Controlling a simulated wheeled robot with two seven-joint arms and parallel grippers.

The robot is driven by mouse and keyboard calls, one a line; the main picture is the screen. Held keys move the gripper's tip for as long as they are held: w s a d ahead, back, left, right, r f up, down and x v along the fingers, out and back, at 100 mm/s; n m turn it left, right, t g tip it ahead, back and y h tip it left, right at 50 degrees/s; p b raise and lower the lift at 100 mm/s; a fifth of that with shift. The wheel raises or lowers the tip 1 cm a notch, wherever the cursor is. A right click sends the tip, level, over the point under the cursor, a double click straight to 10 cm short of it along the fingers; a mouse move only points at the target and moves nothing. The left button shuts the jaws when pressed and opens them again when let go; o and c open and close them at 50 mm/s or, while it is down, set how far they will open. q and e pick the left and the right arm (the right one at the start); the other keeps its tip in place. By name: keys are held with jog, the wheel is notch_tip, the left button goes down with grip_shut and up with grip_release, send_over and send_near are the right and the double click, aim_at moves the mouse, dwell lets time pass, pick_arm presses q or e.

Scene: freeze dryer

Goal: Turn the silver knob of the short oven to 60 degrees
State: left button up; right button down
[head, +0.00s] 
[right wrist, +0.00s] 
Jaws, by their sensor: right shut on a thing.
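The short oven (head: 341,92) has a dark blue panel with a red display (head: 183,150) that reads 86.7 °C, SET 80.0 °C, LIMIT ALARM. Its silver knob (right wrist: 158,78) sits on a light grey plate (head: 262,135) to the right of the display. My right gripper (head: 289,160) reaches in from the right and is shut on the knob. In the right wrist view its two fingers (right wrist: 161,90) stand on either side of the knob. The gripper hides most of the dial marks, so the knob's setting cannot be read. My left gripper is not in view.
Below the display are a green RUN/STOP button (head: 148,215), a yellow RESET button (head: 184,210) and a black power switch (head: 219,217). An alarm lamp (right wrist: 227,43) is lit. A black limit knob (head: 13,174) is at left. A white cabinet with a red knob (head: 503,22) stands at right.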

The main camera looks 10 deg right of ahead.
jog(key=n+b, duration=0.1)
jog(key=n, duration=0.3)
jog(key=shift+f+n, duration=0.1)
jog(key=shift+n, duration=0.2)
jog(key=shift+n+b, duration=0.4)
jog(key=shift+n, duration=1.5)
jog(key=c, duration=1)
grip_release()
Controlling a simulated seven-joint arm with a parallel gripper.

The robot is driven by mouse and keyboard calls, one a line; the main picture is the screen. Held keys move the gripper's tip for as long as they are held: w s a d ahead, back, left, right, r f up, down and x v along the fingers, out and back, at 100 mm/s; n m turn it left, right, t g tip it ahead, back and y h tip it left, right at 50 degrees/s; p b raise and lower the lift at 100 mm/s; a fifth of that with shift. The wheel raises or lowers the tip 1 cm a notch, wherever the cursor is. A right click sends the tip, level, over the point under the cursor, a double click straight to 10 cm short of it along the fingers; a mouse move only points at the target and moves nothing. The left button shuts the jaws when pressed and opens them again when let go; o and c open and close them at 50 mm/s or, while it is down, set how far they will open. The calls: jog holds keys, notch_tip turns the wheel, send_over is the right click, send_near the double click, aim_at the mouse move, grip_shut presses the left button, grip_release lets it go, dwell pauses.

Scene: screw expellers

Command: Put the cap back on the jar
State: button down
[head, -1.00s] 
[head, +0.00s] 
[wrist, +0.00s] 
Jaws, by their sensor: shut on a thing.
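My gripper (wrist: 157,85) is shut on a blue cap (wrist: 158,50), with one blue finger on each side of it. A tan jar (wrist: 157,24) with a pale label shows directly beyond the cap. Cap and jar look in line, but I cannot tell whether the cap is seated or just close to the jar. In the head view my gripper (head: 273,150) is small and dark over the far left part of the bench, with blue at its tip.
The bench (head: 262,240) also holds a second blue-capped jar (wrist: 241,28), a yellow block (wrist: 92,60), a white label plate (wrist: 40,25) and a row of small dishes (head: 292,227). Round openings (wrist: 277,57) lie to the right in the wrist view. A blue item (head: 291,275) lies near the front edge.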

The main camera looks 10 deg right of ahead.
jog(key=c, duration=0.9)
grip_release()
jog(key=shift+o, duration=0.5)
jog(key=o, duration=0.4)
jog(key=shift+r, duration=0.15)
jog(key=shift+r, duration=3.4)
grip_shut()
──────────
What is being asked: Extract all of the data above and output it character for character.

Full answer:
Controlling a simulated wheeled robot with two seven-joint arms and parallel grippers.

The robot is driven by mouse and keyboard calls, one a line; the main picture is the screen. Held keys move the gripper's tip for as long as they are held: w s a d ahead, back, left, right, r f up, down and x v along the fingers, out and back, at 100 mm/s; n m turn it left, right, t g tip it ahead, back and y h tip it left, right at 50 degrees/s; p b raise and lower the lift at 100 mm/s; a fifth of that with shift. The wheel raises or lowers the tip 1 cm a notch, wherever the cursor is. A right click sends the tip, level, over the point under the cursor, a double click straight to 10 cm short of it along the fingers; a mouse move only points at the target and moves nothing. The left button shuts the jaws when pressed and opens them again when let go; o and c open and close them at 50 mm/s or, while it is down, set how far they will open. q and e pick the left and the right arm (the right one at the start); the other keeps its tip in place. By name: keys are held with jog, the wheel is notch_tip, the left button goes down with grip_shut and up with grip_release, send_over and send_near are the right and the double click, aim_at moves the mouse, dwell lets time pass, pick_arm presses q or e.

Scene: freeze dryer

Goal: Turn the silver knob of the short oven to 60 degrees
State: left button up; right button down
[head, +0.00s] 
[right wrist, +0.00s] 
Jaws, by their sensor: right shut on a thing.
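The short oven (head: 341,92) has a dark blue panel with a red display (head: 183,150) that reads 86.7 °C, SET 80.0 °C, LIMIT ALARM. Its silver knob (right wrist: 158,78) sits on a light grey plate (head: 262,135) to the right of the display. My right gripper (head: 289,160) reaches in from the right and is shut on the knob. In the right wrist view its two fingers (right wrist: 161,90) stand on either side of the knob. The gripper hides most of the dial marks, so the knob's setting cannot be read. My left gripper is not in view.
Below the display are a green RUN/STOP button (head: 148,215), a yellow RESET button (head: 184,210) and a black power switch (head: 219,217). An alarm lamp (right wrist: 227,43) is lit. A black limit knob (head: 13,174) is at left. A white cabinet with a red knob (head: 503,22) stands at right.

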The main camera looks 10 deg right of ahead.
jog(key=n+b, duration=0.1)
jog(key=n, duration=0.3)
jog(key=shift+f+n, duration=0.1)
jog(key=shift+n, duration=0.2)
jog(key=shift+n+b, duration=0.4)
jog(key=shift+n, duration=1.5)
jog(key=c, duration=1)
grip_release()
Controlling a simulated seven-joint arm with a parallel gripper.

The robot is driven by mouse and keyboard calls, one a line; the main picture is the screen. Held keys move the gripper's tip for as long as they are held: w s a d ahead, back, left, right, r f up, down and x v along the fingers, out and back, at 100 mm/s; n m turn it left, right, t g tip it ahead, back and y h tip it left, right at 50 degrees/s; p b raise and lower the lift at 100 mm/s; a fifth of that with shift. The wheel raises or lowers the tip 1 cm a notch, wherever the cursor is. A right click sends the tip, level, over the point under the cursor, a double click straight to 10 cm short of it along the fingers; a mouse move only points at the target and moves nothing. The left button shuts the jaws when pressed and opens them again when let go; o and c open and close them at 50 mm/s or, while it is down, set how far they will open. The calls: jog holds keys, notch_tip turns the wheel, send_over is the right click, send_near the double click, aim_at the mouse move, grip_shut presses the left button, grip_release lets it go, dwell pauses.

Scene: screw expellers

Command: Put the cap back on the jar
State: button down
[head, -1.00s] 
[head, +0.00s] 
[wrist, +0.00s] 
Jaws, by their sensor: shut on a thing.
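My gripper (wrist: 157,85) is shut on a blue cap (wrist: 158,50), with one blue finger on each side of it. A tan jar (wrist: 157,24) with a pale label shows directly beyond the cap. Cap and jar look in line, but I cannot tell whether the cap is seated or just close to the jar. In the head view my gripper (head: 273,150) is small and dark over the far left part of the bench, with blue at its tip.
The bench (head: 262,240) also holds a second blue-capped jar (wrist: 241,28), a yellow block (wrist: 92,60), a white label plate (wrist: 40,25) and a row of small dishes (head: 292,227). Round openings (wrist: 277,57) lie to the right in the wrist view. A blue item (head: 291,275) lies near the front edge.

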The main camera looks 10 deg right of ahead.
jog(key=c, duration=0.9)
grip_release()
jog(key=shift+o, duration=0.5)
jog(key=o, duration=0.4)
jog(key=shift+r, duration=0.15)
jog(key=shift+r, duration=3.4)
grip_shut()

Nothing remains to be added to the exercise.